Отношение разговора к психологии социальной и моральной очевидно в XVII в. во Франции, но оно явно сказывается не только там. Гораций в одной из своих сатир хвалит ту жизнь, которую он ведет в своем деревенском доме. Там он часто принимает к столу своих друзей. «Каждый гость, свободный от законов этикета, осушает по своему выбору малые или большие чаши. Тут завязывается разговор, но не о соседях с целью позлословить, не об их имениях с целью позавидовать, не о таланте Лепоса в танцевальном искусстве; мы разговариваем о предметах, которые больше интересуют нас и которые стыдно игнорировать: что делает человека счастливым – добродетель или богатства? Нужно ли в своих связях сообразоваться с тем, что полезно, или с тем, что честно? Какова природа добра? В чем состоит высшее благо? Между тем иногда, кстати, Сервий примешивает к этим серьезным разговорам и старушечьи сказки. Из этого мы видим, что модные разговоры среди выдающихся людей времен Августа походили одной важной чертой на разговоры порядочных людей нашего века: они также вращались около моральных обобщений, когда они не касались литературных суждений.
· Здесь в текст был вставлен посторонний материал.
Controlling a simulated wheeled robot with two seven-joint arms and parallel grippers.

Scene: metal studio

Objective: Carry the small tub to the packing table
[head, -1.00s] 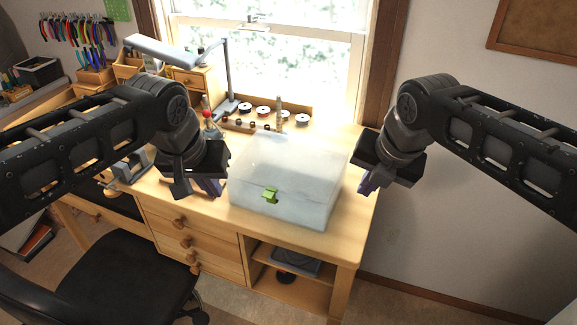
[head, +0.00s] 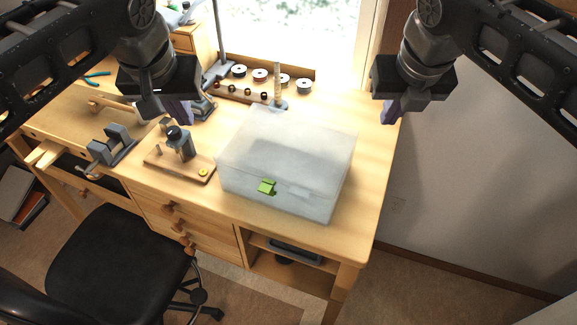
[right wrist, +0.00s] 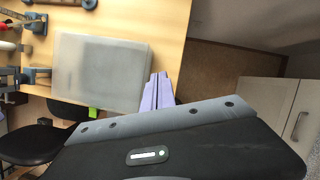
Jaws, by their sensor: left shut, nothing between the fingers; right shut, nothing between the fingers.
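The small tub (head: 290,158) is a translucent, pale box with a lid and a green latch on its front. It stands upright near the right end of the wooden desk. It also shows in the right wrist view (right wrist: 98,72). My left gripper (head: 178,112) is shut and empty, above the desk to the upper left of the tub. My right gripper (head: 390,112) is shut and empty, to the upper right of the tub near the desk's right edge. In the right wrist view its purple fingers (right wrist: 157,92) are together beside the tub. Neither gripper touches the tub.
A wooden board with a dark bottle-like tool (head: 180,145) lies left of the tub. A small vise (head: 113,145) stands further left. Several spools (head: 260,75) and a rack sit behind the tub. A black chair (head: 120,255) stands before the desk (head: 375,190).

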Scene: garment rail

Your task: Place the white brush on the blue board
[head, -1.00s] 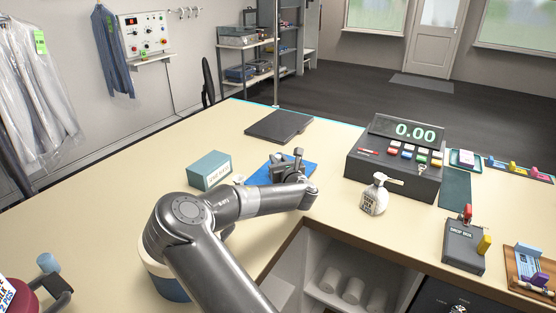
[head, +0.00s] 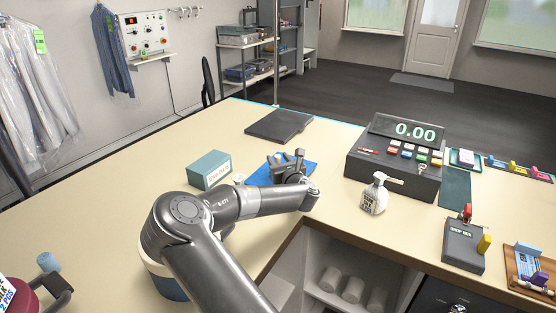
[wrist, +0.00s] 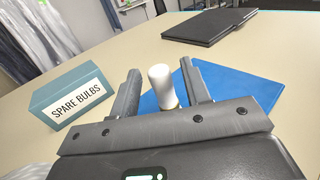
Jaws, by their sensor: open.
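The blue board (head: 305,172) lies flat on the counter, partly hidden by my gripper (head: 287,157). It also shows in the wrist view (wrist: 235,86). In the head view I cannot make the brush out clearly at the gripper.
A teal "SPARE BULBS" box (head: 209,170) stands left of the board. A dark folder (head: 279,125) lies behind it. A spray bottle (head: 374,193) and the till (head: 397,160) stand to the right.

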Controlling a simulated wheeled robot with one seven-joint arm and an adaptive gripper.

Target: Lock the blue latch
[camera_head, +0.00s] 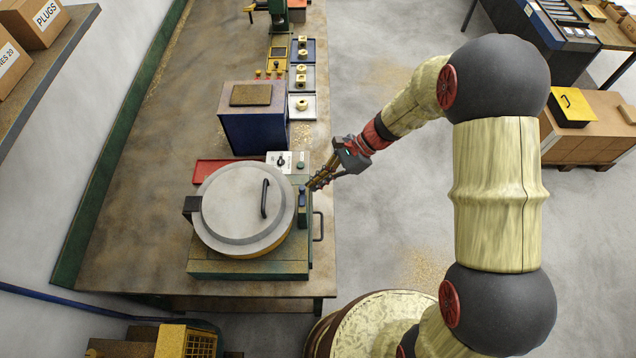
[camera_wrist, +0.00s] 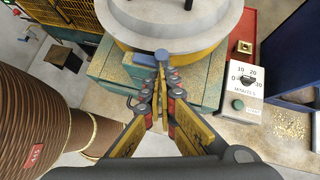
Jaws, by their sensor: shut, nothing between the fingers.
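The blue latch (camera_head: 303,197) stands upright at the right side of a round drum machine (camera_head: 248,269) with a grey lid (camera_head: 230,205). The lid lies flat over the drum. In the wrist view the blue top of the latch (camera_wrist: 162,55) shows just beyond my fingertips, near the drum's yellow rim. My gripper (camera_head: 314,186) is shut and empty, reaching in from the right. In the wrist view its fingers (camera_wrist: 160,84) are right by the latch. I cannot tell whether they touch it. The lower part of the latch is partly hidden by the fingers.
A timer dial panel (camera_head: 279,160) with a green button stands behind the latch. A dark blue box (camera_head: 252,128) and several small trays (camera_head: 302,80) line the bench (camera_head: 170,120). A handle (camera_head: 318,226) sticks out at the machine's right. The floor right of the bench is open.

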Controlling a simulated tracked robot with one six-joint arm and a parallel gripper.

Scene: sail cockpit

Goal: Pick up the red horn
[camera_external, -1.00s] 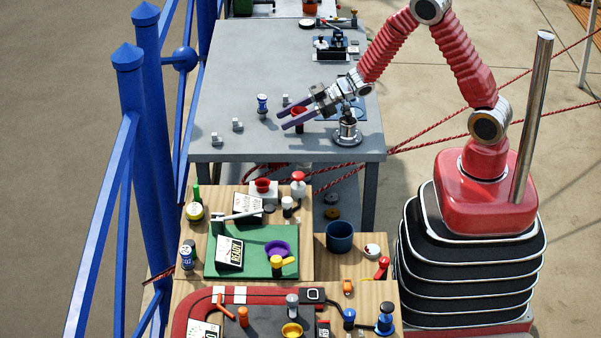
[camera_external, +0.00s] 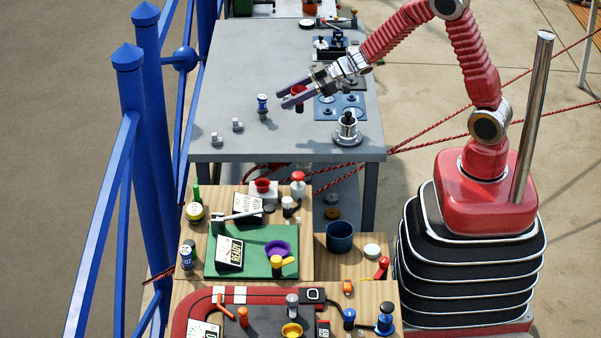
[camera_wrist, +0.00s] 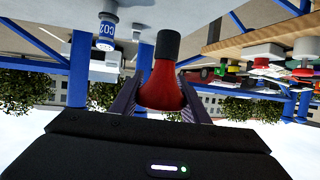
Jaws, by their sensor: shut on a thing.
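The red horn (camera_wrist: 160,92), with a black bulb end (camera_wrist: 167,45), sits between the two fingers in the wrist view. My gripper (camera_wrist: 162,97) is shut on its red flared part. In the external view the horn (camera_external: 299,93) shows as a small red shape, partly hidden by the purple fingers of my gripper (camera_external: 285,95). The horn is held above the grey table (camera_external: 230,70).
A blue and white CO2 canister (camera_external: 262,103) stands just left of the gripper. A metal fitting (camera_external: 347,130) and a blue plate (camera_external: 340,107) lie to the right. Small grey blocks (camera_external: 237,124) stand front left. The front wooden bench (camera_external: 362,267) is crowded.
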Только мораль, обсуждаемая современниками Горация, эпикурейцами с окраской стоицизма, это мораль более индивидуальная, нежели общественная, так как последователи Зенона точно так же, как и последователи Эпикура, ставили своей задачей укреплять, оздоровлять индивидуум, взятый в отдельности, оторванный от своей группы. Наоборот, вопросы, поднимаемые светскими христианами и моралистами времен Людовика XIV, имеют прежде всего отношение к общественной морали.
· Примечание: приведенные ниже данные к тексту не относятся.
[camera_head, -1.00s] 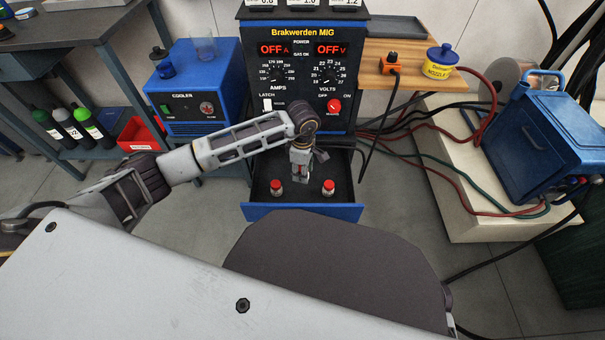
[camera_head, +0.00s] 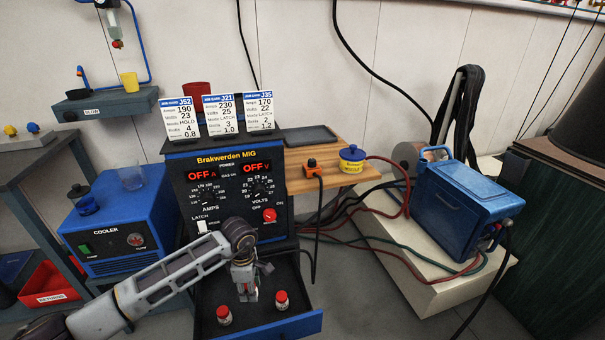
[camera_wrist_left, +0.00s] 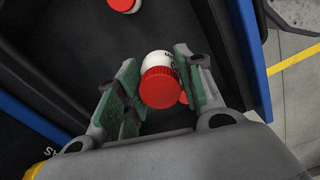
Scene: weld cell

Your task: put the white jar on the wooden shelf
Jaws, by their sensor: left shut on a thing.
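My left gripper (camera_head: 245,290) is over the open drawer (camera_head: 303,326) of the welding machine. In the left wrist view its fingers (camera_wrist_left: 160,88) are shut on a white jar (camera_wrist_left: 158,60) with a red lid, which faces the camera. Two more red-lidded white jars stand in the drawer, one to the left (camera_head: 224,317) and one to the right (camera_head: 282,302) of my gripper. The held jar is mostly hidden in the head view. The wooden shelf (camera_head: 325,180) is to the right of the machine, above drawer height. My right gripper is not in view.
The shelf's front middle is bare. Job cards (camera_head: 222,114) stand on the machine (camera_head: 235,187). A blue cooler (camera_head: 120,225) is left.

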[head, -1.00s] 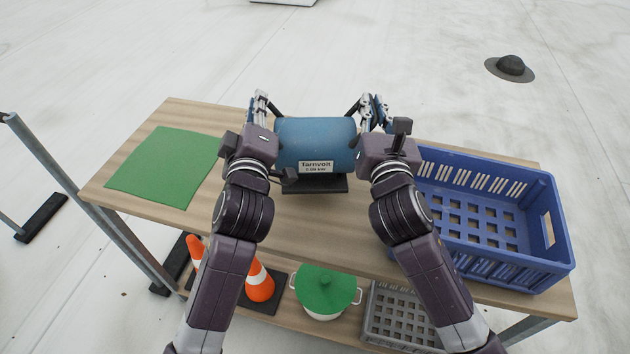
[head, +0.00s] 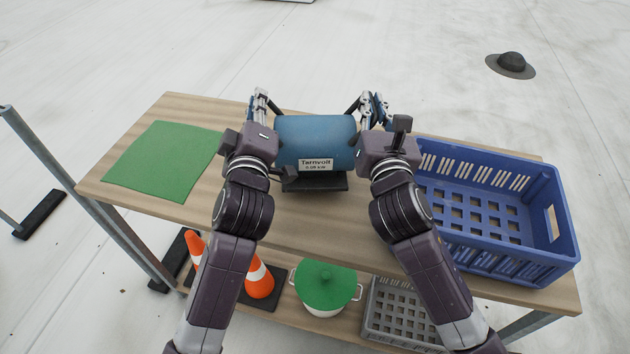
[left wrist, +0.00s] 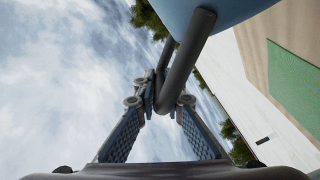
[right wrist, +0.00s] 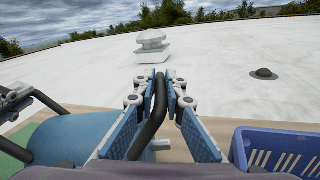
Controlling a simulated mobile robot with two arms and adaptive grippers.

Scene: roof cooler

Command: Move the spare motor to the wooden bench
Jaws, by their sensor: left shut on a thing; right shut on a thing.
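The spare motor (head: 316,140) is a blue cylinder with a white label and a dark base plate, between my two grippers in the head view. It has a dark bar handle on each side. My left gripper (head: 262,103) is shut on the left handle, which shows between its fingers in the left wrist view (left wrist: 172,98). My right gripper (head: 370,104) is shut on the right handle, seen in the right wrist view (right wrist: 152,120). The motor is over the wooden bench (head: 150,222); whether its base touches the top I cannot tell.
A green mat (head: 163,161) lies on the bench's left part. A blue crate (head: 500,258) stands on its right part. On the lower shelf are traffic cones (head: 259,280), a pot with a green lid (head: 326,285) and a grey crate (head: 400,315).
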Мадам де Лафайет пишет мадам де Севинье, что однажды после обеда весь разговор с мадам Скаррон, аббатом Тестю и другими собеседниками вращался вокруг «личностей, вкус которых стоит выше или ниже их ума». «Мы пускались, – говорит она, – в такие тонкости, что не могли больше ничего понять». В наши дни спросят, какой интерес может заключаться в трактовании таких темных сюжетов? Но не нужно забывать, что в эту эпоху в аристократических сферах общественность достигала своей высшей точки развития, и не было ничего более кстати, как осветить, точно определить, разобраться насколько возможно в социальной психологии, еще не получившей имени. В XVII в. в разговорах между порядочными людьми, по-видимому, никогда очень не занимались индивидуальной психологией. Какой-нибудь роман Бурже заставил бы зевать мадам де Лафайет и Ларошфуко. То, что их интересовало и должно было наиболее интересовать, – это изучение отношений интерспиритуальных, и они бессознательно создавали интерпсихологию. Прочтите Лабрюйера, прочтите начерченные Бюсси-Рабютэном портреты его современников или прочтите какого-либо другого писателя: они никогда не характеризуют человека с точки зрения его отношений к природе или к себе самому, но исключительно с точки зрения его социальных отношений к другим людям, согласия или несогласия его суждений относительно прекрасного с их суждениями (вкус), его способности нравиться им при рассказывании пикантного анекдота или при написании остроумного письма (ум) и т. д.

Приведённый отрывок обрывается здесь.